# [TASK DETAILS]
Write out the listing below again, precisely as it is given.

Dataset entries:
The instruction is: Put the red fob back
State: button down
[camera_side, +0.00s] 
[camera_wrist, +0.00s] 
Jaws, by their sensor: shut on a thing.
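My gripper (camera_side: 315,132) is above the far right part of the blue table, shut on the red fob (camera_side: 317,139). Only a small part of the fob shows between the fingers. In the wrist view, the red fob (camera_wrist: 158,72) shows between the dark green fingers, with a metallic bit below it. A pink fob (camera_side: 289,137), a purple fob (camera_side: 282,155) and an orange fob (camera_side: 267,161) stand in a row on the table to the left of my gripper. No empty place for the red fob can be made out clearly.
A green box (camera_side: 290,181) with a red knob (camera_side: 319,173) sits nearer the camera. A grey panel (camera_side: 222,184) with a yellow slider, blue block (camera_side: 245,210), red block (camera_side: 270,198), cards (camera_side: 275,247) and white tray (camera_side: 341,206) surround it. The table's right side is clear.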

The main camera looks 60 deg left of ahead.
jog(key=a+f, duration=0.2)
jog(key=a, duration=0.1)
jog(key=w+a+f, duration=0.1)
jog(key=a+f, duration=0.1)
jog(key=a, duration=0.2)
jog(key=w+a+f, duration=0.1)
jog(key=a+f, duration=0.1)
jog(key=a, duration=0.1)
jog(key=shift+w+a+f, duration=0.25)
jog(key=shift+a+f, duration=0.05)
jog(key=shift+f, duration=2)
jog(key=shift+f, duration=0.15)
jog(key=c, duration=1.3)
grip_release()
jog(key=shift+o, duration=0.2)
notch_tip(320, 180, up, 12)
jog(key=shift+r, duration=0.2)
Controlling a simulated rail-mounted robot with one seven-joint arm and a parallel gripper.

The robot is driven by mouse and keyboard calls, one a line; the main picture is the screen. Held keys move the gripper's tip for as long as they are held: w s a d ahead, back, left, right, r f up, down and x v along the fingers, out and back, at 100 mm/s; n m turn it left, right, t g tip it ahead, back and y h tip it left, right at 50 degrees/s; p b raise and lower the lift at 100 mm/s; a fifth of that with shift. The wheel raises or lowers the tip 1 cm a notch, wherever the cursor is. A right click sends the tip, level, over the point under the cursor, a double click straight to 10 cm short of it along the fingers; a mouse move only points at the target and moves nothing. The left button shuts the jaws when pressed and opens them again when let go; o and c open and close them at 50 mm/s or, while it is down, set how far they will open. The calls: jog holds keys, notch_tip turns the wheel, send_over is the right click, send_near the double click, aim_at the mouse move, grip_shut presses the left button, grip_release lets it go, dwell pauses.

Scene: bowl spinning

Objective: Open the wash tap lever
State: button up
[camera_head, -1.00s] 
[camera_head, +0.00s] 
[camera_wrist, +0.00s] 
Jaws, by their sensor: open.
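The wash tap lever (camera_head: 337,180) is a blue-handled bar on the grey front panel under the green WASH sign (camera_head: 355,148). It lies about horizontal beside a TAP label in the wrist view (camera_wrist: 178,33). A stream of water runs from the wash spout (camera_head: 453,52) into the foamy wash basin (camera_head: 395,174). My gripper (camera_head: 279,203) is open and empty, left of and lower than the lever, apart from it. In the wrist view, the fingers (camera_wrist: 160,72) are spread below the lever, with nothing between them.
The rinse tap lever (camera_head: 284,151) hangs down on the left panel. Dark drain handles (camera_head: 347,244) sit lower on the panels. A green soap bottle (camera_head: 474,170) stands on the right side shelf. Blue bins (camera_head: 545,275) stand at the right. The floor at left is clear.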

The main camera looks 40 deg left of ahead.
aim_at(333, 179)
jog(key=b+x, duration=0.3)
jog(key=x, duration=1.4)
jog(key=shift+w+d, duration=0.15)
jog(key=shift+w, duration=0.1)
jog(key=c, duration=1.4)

# [EXPECTED ANSWER]
The instruction is: Put the red fob back
State: button down
[camera_side, +0.00s] 
[camera_wrist, +0.00s] 
Jaws, by their sensor: shut on a thing.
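My gripper (camera_side: 315,132) is above the far right part of the blue table, shut on the red fob (camera_side: 317,139). Only a small part of the fob shows between the fingers. In the wrist view, the red fob (camera_wrist: 158,72) shows between the dark green fingers, with a metallic bit below it. A pink fob (camera_side: 289,137), a purple fob (camera_side: 282,155) and an orange fob (camera_side: 267,161) stand in a row on the table to the left of my gripper. No empty place for the red fob can be made out clearly.
A green box (camera_side: 290,181) with a red knob (camera_side: 319,173) sits nearer the camera. A grey panel (camera_side: 222,184) with a yellow slider, blue block (camera_side: 245,210), red block (camera_side: 270,198), cards (camera_side: 275,247) and white tray (camera_side: 341,206) surround it. The table's right side is clear.

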The main camera looks 60 deg left of ahead.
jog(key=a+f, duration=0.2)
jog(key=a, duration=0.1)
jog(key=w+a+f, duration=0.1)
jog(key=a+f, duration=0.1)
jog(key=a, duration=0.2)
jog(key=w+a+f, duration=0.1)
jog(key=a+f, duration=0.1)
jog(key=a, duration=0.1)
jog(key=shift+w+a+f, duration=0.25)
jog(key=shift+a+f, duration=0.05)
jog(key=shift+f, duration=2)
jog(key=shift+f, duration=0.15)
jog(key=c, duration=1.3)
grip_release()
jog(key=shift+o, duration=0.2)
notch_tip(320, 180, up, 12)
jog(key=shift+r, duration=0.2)
Controlling a simulated rail-mounted robot with one seven-joint arm and a parallel gripper.

The robot is driven by mouse and keyboard calls, one a line; the main picture is the screen. Held keys move the gripper's tip for as long as they are held: w s a d ahead, back, left, right, r f up, down and x v along the fingers, out and back, at 100 mm/s; n m turn it left, right, t g tip it ahead, back and y h tip it left, right at 50 degrees/s; p b raise and lower the lift at 100 mm/s; a fifth of that with shift. The wheel raises or lowers the tip 1 cm a notch, wherever the cursor is. A right click sends the tip, level, over the point under the cursor, a double click straight to 10 cm short of it along the fingers; a mouse move only points at the target and moves nothing. The left button shuts the jaws when pressed and opens them again when let go; o and c open and close them at 50 mm/s or, while it is down, set how far they will open. The calls: jog holds keys, notch_tip turns the wheel, send_over is the right click, send_near the double click, aim_at the mouse move, grip_shut presses the left button, grip_release lets it go, dwell pauses.

Scene: bowl spinning

Objective: Open the wash tap lever
State: button up
[camera_head, -1.00s] 
[camera_head, +0.00s] 
[camera_wrist, +0.00s] 
Jaws, by their sensor: open.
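The wash tap lever (camera_head: 337,180) is a blue-handled bar on the grey front panel under the green WASH sign (camera_head: 355,148). It lies about horizontal beside a TAP label in the wrist view (camera_wrist: 178,33). A stream of water runs from the wash spout (camera_head: 453,52) into the foamy wash basin (camera_head: 395,174). My gripper (camera_head: 279,203) is open and empty, left of and lower than the lever, apart from it. In the wrist view, the fingers (camera_wrist: 160,72) are spread below the lever, with nothing between them.
The rinse tap lever (camera_head: 284,151) hangs down on the left panel. Dark drain handles (camera_head: 347,244) sit lower on the panels. A green soap bottle (camera_head: 474,170) stands on the right side shelf. Blue bins (camera_head: 545,275) stand at the right. The floor at left is clear.

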The main camera looks 40 deg left of ahead.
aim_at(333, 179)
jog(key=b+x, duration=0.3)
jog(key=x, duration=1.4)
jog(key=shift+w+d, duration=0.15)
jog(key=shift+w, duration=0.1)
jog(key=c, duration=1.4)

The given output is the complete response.